Specifically, two intriguing and important pieces of information about Starship and Super Heavy were revealed by Mr. Musk at the weekend: 1) a heat shield will be used on the windward side of Starship and 2) SpaceX is seeking regulatory approval to launch and build Starship/Super Heavy in both Texas and Florida.
Per a Twitter post on 17 March 2019, Mr. Musk released a video of SpaceX testing the Starship heat shield hexagonal tiles that will blanket the windward side of the vehicle; these tiles will take the brunt of reentry heating.
Via the Twitter update, Mr. Musk noted that the tiles passed their testing with flying colors, reaching white-hot orbital entry temperatures of roughly 1650 Kelvin (1,377 ℃ – or 2,510 ℉).

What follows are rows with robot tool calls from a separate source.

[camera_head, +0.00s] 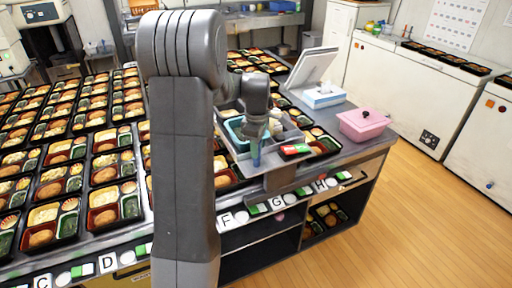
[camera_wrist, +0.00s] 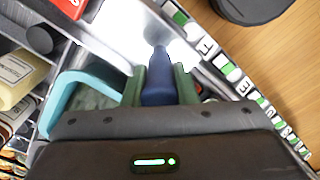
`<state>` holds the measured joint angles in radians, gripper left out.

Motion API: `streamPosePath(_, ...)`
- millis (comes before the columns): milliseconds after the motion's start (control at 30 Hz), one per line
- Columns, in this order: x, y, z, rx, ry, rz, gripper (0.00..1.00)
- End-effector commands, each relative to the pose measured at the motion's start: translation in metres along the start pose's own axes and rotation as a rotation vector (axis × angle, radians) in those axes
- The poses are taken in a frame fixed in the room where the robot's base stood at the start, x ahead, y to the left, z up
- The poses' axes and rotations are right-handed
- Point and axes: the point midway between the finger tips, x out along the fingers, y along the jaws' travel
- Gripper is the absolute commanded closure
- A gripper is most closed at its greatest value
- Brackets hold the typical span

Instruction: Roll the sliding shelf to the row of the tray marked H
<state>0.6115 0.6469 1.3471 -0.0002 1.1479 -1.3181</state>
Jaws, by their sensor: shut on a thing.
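The sliding shelf (camera_head: 240,151) is a grey metal tray over the trays near the table's front edge. It carries a teal bin (camera_head: 235,131), bottles and a red-and-green box (camera_head: 295,149). My gripper (camera_wrist: 159,78) is shut on the shelf's blue upright handle (camera_wrist: 158,92); the handle also shows in the head view (camera_head: 255,153). The shelf's front bracket (camera_head: 279,180) stands by the label G (camera_head: 277,202). The label H (camera_head: 320,186) is farther right along the edge strip. My arm hides part of the table and the label between D and F.
Rows of bento trays (camera_head: 45,213) fill the table at left. A pink box (camera_head: 362,123), a tissue box (camera_head: 324,96) and a tilted screen (camera_head: 311,67) stand at the table's right end. The wooden floor (camera_head: 425,220) at right is clear.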

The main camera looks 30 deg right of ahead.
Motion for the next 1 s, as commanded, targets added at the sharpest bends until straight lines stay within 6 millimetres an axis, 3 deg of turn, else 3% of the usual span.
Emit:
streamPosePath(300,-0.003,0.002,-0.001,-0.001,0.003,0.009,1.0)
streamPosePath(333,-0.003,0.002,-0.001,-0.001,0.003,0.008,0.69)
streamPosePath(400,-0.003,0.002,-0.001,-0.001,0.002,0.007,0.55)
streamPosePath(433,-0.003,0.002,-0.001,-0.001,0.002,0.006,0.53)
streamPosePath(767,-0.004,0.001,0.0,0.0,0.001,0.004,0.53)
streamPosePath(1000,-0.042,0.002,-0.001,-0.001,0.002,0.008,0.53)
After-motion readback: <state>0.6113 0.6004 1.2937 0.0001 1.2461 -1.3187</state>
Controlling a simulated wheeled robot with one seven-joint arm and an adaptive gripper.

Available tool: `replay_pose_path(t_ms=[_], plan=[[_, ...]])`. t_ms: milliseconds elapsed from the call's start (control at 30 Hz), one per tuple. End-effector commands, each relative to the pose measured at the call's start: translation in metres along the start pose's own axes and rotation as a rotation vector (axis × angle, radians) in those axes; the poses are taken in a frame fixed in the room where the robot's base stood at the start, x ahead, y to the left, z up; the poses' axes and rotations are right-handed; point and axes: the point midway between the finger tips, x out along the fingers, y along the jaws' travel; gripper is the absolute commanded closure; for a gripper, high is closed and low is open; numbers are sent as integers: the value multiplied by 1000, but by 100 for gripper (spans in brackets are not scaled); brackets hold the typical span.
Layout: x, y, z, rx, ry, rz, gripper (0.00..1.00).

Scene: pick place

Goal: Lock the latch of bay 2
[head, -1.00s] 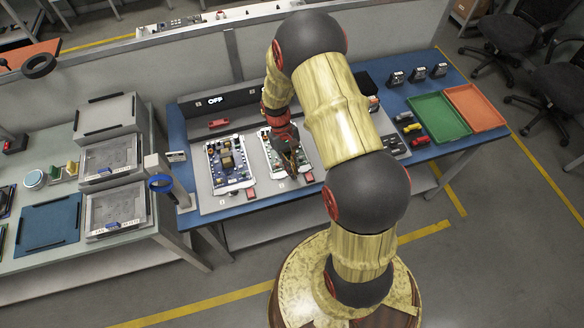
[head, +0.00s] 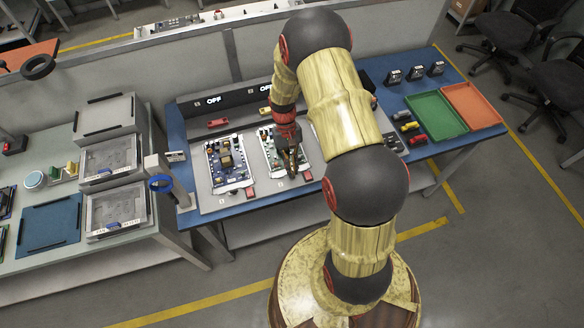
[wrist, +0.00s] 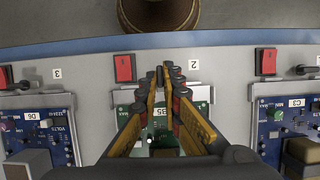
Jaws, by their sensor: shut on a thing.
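Bay 2 holds a green circuit board (wrist: 146,124) marked B5, which also shows in the head view (head: 268,160). The white label 2 (wrist: 193,65) lies just right of my fingertips in the wrist view. My gripper (wrist: 163,72) is at the board's label-side edge, its yellow fingers close together at the tips. It also shows over bay 2 in the head view (head: 291,173). It is shut on what seems to be the bay 2 latch, which the fingers hide; I cannot tell the latch's position. A red switch (wrist: 125,68) stands left of the fingertips.
A blue board (head: 231,160) fills the bay beside it. Neighbouring bays have red switches (wrist: 265,62) and small latches (wrist: 306,70). A green tray (head: 438,115) and an orange tray (head: 474,106) lie at the right.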

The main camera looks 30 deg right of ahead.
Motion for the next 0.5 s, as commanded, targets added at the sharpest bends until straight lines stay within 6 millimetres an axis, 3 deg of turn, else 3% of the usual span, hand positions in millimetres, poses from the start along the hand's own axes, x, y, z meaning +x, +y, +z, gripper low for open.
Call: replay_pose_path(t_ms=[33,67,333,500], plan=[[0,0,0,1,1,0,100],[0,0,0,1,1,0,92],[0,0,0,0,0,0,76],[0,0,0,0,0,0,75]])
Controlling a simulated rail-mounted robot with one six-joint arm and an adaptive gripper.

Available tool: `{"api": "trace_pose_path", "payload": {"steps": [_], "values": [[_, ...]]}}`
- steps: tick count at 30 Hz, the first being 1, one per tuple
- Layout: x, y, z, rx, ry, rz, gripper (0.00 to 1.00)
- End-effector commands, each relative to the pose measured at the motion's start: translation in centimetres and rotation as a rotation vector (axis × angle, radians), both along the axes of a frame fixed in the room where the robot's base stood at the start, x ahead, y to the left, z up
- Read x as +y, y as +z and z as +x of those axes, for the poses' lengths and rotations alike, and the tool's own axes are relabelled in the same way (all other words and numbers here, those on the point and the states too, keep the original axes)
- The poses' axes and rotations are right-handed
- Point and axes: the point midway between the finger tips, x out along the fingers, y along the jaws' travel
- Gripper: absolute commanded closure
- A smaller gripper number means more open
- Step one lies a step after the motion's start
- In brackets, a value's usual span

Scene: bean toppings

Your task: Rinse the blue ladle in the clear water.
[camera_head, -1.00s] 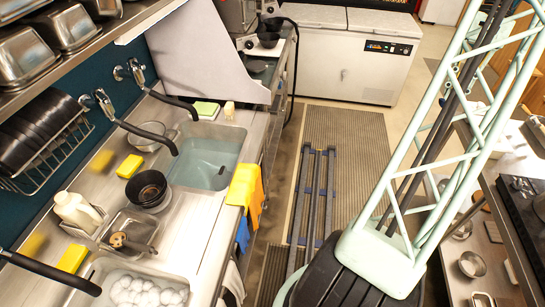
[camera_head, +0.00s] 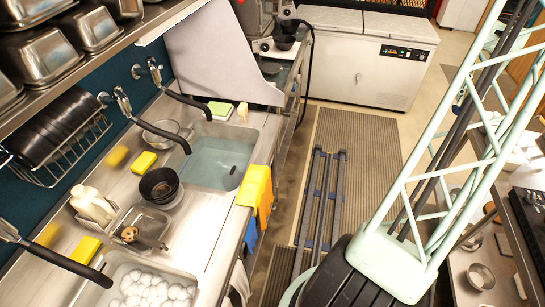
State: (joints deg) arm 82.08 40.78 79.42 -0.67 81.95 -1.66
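Clear water (camera_head: 212,158) lies in the steel sink basin in the upper part of the counter. A small dark object (camera_head: 232,170) shows in the water; I cannot tell what it is. I cannot make out a blue ladle in this view. My gripper is not in view, so I cannot see whether it holds anything.
Black faucets (camera_head: 205,106) reach over the counter. Black bowls (camera_head: 159,185), a yellow sponge (camera_head: 144,163), a white bottle (camera_head: 92,205) and a small steel tray (camera_head: 143,229) stand left of the water. A basin with white balls (camera_head: 150,290) is nearest. Yellow cloth (camera_head: 255,186) hangs over the edge.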

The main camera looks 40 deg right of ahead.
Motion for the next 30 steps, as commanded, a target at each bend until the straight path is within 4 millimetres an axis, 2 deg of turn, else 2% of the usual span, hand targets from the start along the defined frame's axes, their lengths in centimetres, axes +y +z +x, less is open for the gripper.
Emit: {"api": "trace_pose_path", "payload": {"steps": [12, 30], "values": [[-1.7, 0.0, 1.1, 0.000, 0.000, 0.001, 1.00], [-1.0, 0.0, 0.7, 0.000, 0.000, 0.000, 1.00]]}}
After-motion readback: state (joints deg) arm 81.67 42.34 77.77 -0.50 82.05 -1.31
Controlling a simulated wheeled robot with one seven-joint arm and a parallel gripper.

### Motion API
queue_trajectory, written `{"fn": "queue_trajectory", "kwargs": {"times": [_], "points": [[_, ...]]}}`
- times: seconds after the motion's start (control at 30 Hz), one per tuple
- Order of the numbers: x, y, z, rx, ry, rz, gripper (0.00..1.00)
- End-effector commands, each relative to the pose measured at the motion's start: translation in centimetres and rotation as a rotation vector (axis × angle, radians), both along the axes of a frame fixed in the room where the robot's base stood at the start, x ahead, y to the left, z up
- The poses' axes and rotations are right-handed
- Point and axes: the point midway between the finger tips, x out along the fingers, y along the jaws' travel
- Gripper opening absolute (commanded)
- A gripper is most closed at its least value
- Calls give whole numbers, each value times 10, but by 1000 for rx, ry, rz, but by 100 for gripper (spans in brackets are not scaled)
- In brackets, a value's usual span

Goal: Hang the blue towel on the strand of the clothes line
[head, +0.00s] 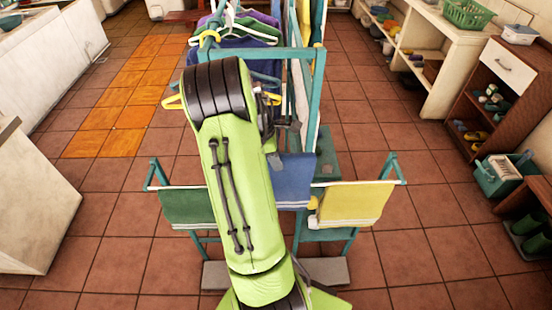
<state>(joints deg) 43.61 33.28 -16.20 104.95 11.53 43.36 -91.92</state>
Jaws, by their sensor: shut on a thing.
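The blue towel (293,182) hangs spread out in the middle of the head view, between a green towel and a yellow towel. My arm covers its left part. My gripper (288,127) is mostly hidden behind my arm, just above the towel, and is shut on it; the fingertips cannot be made out. The clothes line is a low teal stand with a post (402,170) at the right and another at the left. Its strand is largely covered by the towels, and I cannot tell whether the blue towel touches it.
The green towel (186,208) and the yellow towel (353,204) hang on either side. Behind is a teal rack (317,85) with clothes on hangers. Shelves (500,90) stand at the right, and a white counter (35,205) at the left. The tiled floor between is clear.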

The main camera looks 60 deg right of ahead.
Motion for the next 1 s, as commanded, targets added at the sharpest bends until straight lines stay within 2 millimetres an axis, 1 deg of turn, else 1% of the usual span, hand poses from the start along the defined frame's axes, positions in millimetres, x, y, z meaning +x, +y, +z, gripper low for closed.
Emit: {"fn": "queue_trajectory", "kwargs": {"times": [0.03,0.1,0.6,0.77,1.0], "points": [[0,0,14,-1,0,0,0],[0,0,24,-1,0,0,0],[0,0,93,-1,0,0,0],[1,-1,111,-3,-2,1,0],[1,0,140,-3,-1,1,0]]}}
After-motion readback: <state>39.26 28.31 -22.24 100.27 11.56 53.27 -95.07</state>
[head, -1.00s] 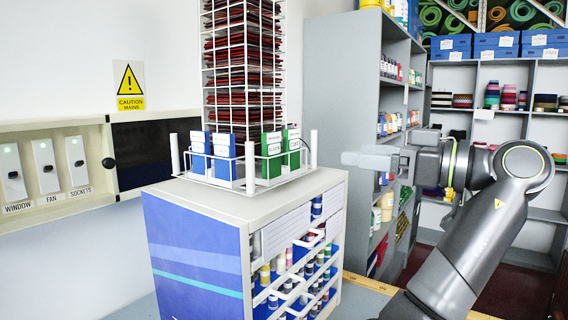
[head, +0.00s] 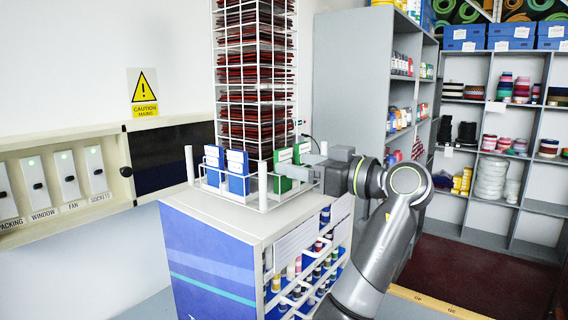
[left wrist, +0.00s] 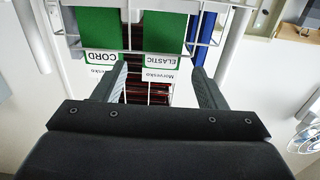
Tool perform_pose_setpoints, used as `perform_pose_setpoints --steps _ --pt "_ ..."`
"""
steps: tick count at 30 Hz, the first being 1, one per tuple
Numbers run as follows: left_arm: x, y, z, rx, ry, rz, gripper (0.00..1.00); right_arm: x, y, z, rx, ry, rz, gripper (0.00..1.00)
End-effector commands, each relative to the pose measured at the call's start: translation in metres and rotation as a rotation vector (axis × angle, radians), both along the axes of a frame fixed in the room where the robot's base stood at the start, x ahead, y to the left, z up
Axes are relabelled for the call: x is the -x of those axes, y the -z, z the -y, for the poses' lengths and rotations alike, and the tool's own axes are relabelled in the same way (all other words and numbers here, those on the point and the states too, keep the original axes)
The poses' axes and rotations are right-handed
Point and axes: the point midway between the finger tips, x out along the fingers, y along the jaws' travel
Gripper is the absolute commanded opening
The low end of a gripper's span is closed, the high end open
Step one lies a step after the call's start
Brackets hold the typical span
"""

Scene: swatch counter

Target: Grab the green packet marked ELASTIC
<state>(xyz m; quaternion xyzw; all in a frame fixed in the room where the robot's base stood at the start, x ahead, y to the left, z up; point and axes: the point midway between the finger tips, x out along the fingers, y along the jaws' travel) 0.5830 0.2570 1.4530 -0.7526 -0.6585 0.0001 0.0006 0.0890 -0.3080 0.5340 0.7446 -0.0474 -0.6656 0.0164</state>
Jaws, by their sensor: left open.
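The green packet marked ELASTIC (left wrist: 162,28) stands in a white wire rack, its label upside down in the left wrist view. In the head view it is the nearer green packet (head: 281,184), partly covered by my gripper. A second green packet, marked CORD (left wrist: 102,28), stands beside it; its label (head: 301,147) shows in the head view. My left gripper (left wrist: 159,72) is open, its fingers pointing at the packets. ELASTIC lies roughly ahead of the gap between the fingers, with CORD in line with the left-hand finger. I cannot tell whether the fingertips touch anything.
Blue packets (head: 237,172) stand left of the green ones. The wire rack (head: 263,190) has upright white corner posts and sits on a cabinet (head: 212,248). A tall wire tower of dark red swatches (head: 255,75) rises behind. Grey shelves (head: 352,75) stand to the right.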

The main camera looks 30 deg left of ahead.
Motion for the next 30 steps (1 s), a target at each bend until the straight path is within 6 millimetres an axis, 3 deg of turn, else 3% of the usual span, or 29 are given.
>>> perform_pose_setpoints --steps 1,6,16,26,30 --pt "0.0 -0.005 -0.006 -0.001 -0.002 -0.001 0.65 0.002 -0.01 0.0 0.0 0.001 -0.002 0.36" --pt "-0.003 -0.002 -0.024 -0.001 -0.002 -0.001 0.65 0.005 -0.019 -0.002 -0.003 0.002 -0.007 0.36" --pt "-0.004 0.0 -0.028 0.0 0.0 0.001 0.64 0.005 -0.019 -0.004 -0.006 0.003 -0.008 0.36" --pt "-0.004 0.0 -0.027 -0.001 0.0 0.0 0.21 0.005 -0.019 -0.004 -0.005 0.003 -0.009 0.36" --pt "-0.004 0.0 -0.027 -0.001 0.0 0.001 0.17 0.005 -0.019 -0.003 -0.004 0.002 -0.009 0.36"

Mr. Musk also revealed the hexagonal shape was chosen as it does not allow a straight path for hot gas to accelerate through any gaps in the heat shield – a critical component for reentry heating protection.
Furthermore, Musk reiterated that the leeward side of Starship will not require any heatshield at all thanks to its stainless steel construction and that any hot spots observed during testing will have transpiration cooling added to them.
Transpiration cooling is the act of pumping coolant – in this case, liquid methane – through the skin structure of Starship to absorb additional heat in particular areas of the vehicle during reentry.
Musk noted that these changes to Starship were needed to ensure that it could “fly again immediately after landing” with “zero refurbishment.”
As part of the Twitter update extravaganza, Mr. Musk also confirmed to NASASpaceflight’s Michael Baylor that SpaceX is working on regulatory approval to fly orbital missions of Starship from both Boca Chica, Texas, and “Cape Kennedy, Florida.”
He also confirmed that the company would build Starship and Super Heavy simultaneously in both locations, thus eliminating the need for lengthy transport of the huge vehicles from California.
Curiously, Elon’s use of “Cape Kennedy” nomenclature did not reveal whether Starship would be launching from the Cape Canaveral Air Force Station or from the Kennedy Space Center.